§ Exercise instructions: Whenever a line contains the string "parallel", copy it out of the entries.
[START]
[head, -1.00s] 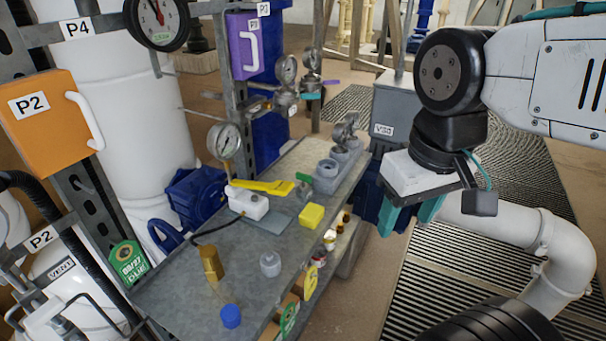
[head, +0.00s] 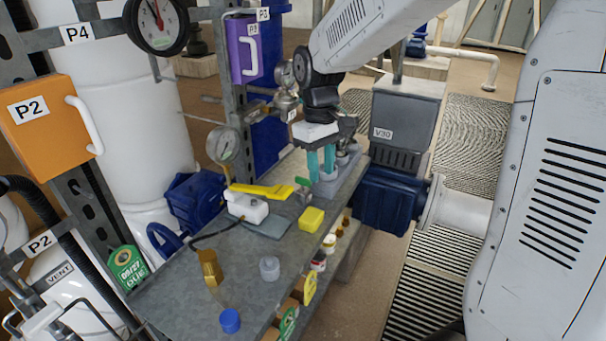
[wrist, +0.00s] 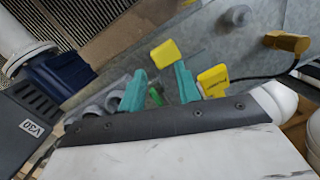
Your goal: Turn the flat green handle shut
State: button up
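The small flat green handle (head: 303,181) sits on a valve fitting on the grey bench, just right of the yellow lever's tip (head: 285,191). My gripper (head: 320,176) points down above the bench's far part, slightly right of the green handle. Its two teal fingers are apart with nothing seen between them in the head view. In the wrist view, the green handle (wrist: 157,95) shows small in the gap between the fingers (wrist: 160,80), beyond them. The fingers hide part of the fittings behind them, and I cannot tell whether they touch anything.
A yellow block (head: 311,217), a grey cap (head: 269,268), a brass fitting (head: 209,268) and a blue cap (head: 230,320) stand on the bench (head: 178,290). A pressure gauge (head: 224,145) rises behind the yellow lever. The grey V30 box (head: 405,120) stands right of my gripper.

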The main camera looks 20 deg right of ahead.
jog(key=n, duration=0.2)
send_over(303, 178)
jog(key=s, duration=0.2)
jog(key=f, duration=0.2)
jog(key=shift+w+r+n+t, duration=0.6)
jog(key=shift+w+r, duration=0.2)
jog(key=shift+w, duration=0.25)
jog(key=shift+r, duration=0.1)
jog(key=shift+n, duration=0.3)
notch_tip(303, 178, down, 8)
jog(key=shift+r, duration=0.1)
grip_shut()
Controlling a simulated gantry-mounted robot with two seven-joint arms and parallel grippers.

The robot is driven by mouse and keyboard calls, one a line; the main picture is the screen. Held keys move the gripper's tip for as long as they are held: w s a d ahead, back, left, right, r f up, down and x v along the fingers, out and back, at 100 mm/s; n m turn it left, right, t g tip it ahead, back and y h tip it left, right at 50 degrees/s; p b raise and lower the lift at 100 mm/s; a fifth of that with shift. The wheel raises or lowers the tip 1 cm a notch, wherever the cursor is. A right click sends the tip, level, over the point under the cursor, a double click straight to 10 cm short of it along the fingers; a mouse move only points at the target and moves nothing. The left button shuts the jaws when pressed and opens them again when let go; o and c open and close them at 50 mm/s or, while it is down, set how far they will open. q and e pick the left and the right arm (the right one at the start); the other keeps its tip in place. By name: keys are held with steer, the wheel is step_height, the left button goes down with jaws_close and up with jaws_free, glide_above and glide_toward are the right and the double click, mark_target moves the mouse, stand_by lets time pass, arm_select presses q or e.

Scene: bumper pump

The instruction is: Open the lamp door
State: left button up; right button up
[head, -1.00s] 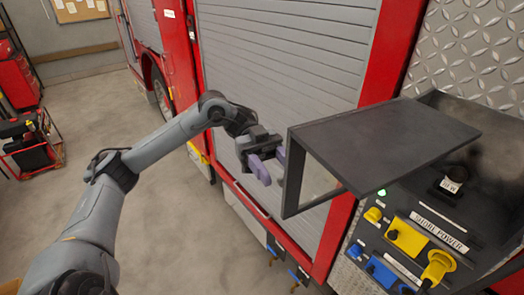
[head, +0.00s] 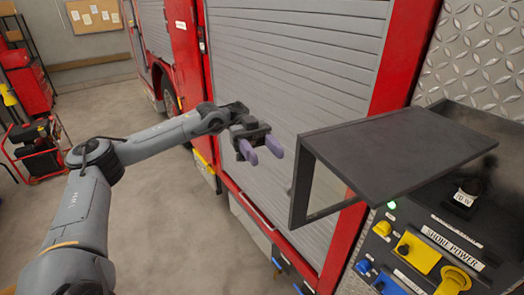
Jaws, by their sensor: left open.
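The lamp door is a dark grey panel (head: 400,155) with a bent side frame, standing raised over the control box at the right of the head view. Its left side piece hangs down toward the truck's shutter. My left gripper (head: 263,150) has purple fingers and is open and empty. It is to the left of the door's left edge, with a visible gap between them. My right gripper does not show.
The red truck's grey shutter (head: 300,65) is behind my gripper. Open floor lies at the left.

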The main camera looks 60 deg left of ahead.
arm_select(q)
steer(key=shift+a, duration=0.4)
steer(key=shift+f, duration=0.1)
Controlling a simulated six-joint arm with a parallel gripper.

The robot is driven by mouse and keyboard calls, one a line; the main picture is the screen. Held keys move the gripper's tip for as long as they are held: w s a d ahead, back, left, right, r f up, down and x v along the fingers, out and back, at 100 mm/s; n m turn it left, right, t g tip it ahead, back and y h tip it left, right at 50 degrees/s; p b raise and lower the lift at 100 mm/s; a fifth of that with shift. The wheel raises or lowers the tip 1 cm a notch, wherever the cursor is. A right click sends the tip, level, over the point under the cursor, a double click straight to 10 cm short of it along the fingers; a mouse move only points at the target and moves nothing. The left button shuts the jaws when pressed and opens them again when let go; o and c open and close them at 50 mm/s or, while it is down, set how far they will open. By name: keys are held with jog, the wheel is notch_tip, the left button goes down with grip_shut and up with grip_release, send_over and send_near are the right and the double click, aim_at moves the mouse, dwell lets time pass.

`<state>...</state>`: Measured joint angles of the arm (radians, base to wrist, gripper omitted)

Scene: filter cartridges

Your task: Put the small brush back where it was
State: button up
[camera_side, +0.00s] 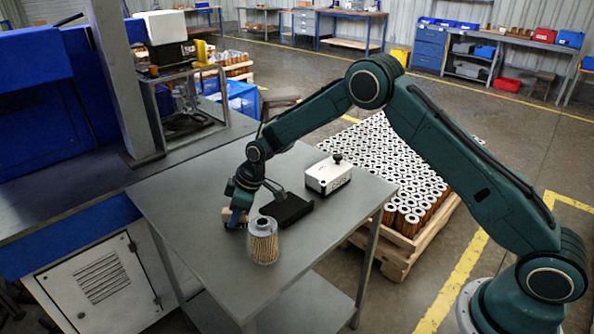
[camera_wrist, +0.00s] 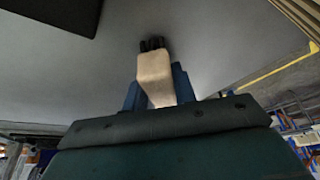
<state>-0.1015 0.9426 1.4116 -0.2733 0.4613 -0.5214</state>
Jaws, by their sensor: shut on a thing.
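The small brush has a pale wooden handle and dark bristles. In the wrist view the brush (camera_wrist: 154,75) sits between the blue fingers of my gripper (camera_wrist: 155,88), which is shut on it. Its bristles point away from me, over the grey table top. In the side view my gripper (camera_side: 236,217) is low at the left part of the table (camera_side: 186,196), and a bit of the brush's wooden handle (camera_side: 227,213) shows beside the fingers. I cannot tell whether the bristles touch the table.
A pleated filter cartridge (camera_side: 264,243) stands upright just right of my gripper. Behind it are a black block-like fixture (camera_side: 288,209) and a white box with a black knob (camera_side: 328,176). A pallet of cartridges (camera_side: 400,244) stands on the floor beyond. The table's front left is clear.

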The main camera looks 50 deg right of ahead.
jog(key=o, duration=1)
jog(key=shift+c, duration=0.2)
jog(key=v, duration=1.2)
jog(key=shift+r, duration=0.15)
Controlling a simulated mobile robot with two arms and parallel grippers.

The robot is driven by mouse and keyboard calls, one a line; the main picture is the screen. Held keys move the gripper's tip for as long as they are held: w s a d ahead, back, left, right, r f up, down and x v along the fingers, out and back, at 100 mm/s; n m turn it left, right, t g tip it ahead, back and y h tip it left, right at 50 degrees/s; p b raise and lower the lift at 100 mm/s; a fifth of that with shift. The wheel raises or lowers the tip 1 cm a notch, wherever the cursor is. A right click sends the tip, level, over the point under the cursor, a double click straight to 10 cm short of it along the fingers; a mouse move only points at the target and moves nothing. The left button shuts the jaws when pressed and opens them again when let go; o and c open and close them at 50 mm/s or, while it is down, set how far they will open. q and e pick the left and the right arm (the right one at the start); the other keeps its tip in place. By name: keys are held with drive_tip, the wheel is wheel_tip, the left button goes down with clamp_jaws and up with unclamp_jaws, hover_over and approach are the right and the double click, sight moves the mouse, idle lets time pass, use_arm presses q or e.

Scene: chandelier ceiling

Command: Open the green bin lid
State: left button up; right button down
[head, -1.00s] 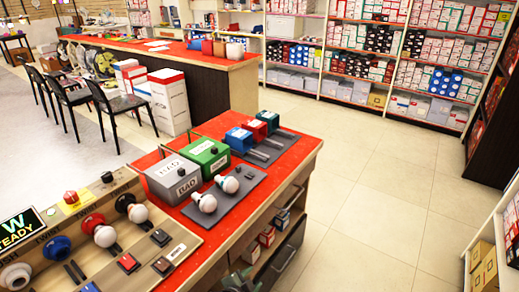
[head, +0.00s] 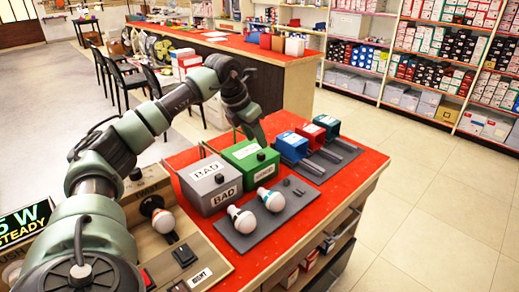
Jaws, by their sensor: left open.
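The green bin (head: 241,171) stands on the red-topped workbench, just right of the grey bin (head: 205,190) labelled BAD. Its green lid (head: 246,150) is down, with a white label and a black knob (head: 261,156) near the front. My left arm arches in from the left, and its gripper (head: 258,137) hangs just behind the green bin's lid, pointing down. The gripper is open; its fingertips are small and hard to make out, and I cannot tell if they touch the bin. My right gripper is not in view.
Two light bulbs (head: 243,219) rest on a grey mat in front of the bins. A blue bin (head: 291,147) and a red bin (head: 311,136) stand to the right. A switch board (head: 184,256) lies at the left. Open floor (head: 440,210) is at the right.

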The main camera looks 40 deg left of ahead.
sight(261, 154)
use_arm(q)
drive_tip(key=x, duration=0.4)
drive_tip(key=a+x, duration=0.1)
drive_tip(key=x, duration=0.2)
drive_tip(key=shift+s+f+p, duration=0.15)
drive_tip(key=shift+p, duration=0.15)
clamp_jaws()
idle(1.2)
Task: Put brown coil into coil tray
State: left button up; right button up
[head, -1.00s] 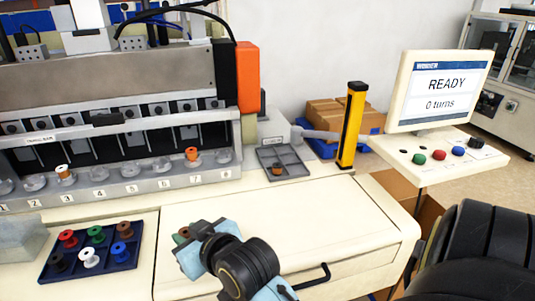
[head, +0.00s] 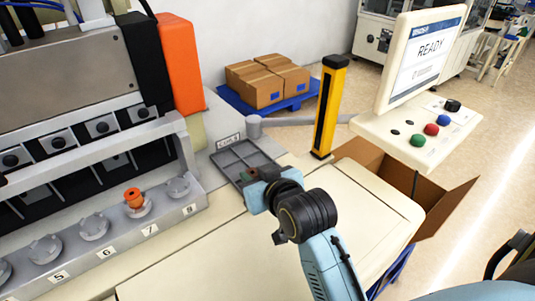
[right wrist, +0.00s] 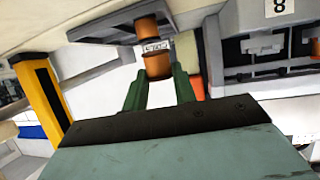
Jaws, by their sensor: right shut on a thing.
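The grey coil tray (head: 228,158) with several compartments lies on the bench beside the machine. My right gripper (head: 254,180) is over its near right part, and hides some of it. In the right wrist view the green fingers (right wrist: 158,88) are shut on a brown coil (right wrist: 158,57) at their tips. Another brown coil (right wrist: 148,28) stands in the tray, just beyond the held one. In the head view the held coil is mostly hidden, so I cannot tell whether it touches the tray. My left gripper is not in view.
A yellow and black post (head: 329,105) stands right of the tray. The display (head: 425,60) and button panel are farther right. The bench top in front is clear.

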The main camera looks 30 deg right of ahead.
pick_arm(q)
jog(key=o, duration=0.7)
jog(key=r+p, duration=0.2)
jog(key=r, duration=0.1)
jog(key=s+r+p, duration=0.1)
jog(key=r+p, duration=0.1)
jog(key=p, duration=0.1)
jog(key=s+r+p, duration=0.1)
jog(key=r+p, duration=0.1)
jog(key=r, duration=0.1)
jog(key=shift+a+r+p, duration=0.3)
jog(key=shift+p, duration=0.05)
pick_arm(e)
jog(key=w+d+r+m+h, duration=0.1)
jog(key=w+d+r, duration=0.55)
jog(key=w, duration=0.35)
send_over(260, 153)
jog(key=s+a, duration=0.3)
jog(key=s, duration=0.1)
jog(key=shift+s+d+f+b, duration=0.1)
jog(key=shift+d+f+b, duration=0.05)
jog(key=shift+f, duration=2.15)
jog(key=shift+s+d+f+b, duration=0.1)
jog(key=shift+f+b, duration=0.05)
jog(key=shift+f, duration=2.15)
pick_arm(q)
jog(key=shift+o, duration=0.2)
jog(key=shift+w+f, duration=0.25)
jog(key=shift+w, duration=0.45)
[END]
§ Exercise response:
Controlling a simulated gantry-mounted robot with two seven-joint arms and parallel grippers.
Controlling a simulated six-joint arm with a parallel gripper.
Controlling a simulated mobile robot with two arms and parallel grippers.

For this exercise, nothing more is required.